I was especially impressed with how many of our BA students fall under the heading of “Graduation with Distinction.” Of the 56 students, 7 earned the distinction of Cum Laude (GPA between 3.4-3.7), 4 earned the distinction of Magna Cum Laude (GPA between 3.7-3.9), and 3 earned the distinction of Summa Cum Laude (GPA between 3.9-4.0). This total comes to 14 students, which means that 25% of our graduate seniors earned this special distinction. I am very proud of all of our graduating students, but I want to mention by name the 3 students who earned the distinction of Summa Cum Laude. Their names are John Stuart Cloer, Katrina Lawson Holmes, and Monica L. Jackson.
Kudos— As you know, I like to use my Monday Missives to share news about recent accomplishments by members of our department. Here is the latest news:
Paula Connolly’s Slavery in American Children’s Literature, 1790-2010 continues to receive glowing reviews. Legacy: A Journal of American Women Writers just published a very strong review on the book in which the the reviewer concluded by describing the book as “an excellent volume that will be a touchstone for scholars and teachers for many years to come.”
Juan Meneses has been awarded a Faculty Research Grant to continue working on his book in which he examines the role of dissent in a series of modern Anglophone novels.
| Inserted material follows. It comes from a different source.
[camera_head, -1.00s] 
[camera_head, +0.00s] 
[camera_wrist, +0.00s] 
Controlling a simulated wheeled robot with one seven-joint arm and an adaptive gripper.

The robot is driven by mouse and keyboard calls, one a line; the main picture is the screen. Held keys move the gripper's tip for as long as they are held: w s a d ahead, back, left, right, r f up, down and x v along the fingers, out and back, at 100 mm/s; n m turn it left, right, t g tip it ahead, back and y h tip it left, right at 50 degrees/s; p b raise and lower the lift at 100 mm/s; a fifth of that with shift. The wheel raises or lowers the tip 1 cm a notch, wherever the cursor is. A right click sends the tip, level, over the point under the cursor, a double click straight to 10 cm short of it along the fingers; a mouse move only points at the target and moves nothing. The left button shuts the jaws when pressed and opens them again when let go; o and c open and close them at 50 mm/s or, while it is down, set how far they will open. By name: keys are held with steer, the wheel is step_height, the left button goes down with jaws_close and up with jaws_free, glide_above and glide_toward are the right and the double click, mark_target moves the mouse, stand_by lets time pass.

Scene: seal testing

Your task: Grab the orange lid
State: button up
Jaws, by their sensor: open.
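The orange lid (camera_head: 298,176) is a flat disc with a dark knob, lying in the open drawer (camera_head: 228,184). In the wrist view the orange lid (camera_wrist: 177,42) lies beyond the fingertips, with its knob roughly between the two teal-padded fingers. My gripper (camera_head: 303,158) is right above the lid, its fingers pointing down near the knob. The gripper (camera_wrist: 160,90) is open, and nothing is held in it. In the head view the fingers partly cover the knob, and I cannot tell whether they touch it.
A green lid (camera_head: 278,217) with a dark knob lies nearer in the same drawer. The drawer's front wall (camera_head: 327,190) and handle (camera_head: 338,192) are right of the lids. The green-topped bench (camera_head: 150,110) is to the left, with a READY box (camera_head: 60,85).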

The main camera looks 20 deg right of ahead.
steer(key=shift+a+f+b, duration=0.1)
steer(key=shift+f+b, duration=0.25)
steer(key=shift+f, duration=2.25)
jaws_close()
Upcoming Events and Deadlines— Here is a date to keep in mind:
December 18 — The Dean’s Office in the College of Liberal Arts & Sciences will hold its Celebration of Faculty Achievement reception on Thursday, December 18 at noon in the Harris Alumni Center in Johnson Glen. This annual event recognizes faculty who received external funding in the prior fiscal year and who published books since last December. Refreshments will be served.
Quirky Quiz Question — In the world of gaming, what does the abbreviation RPG stand for? For extra credit, what does the term cosplay mean?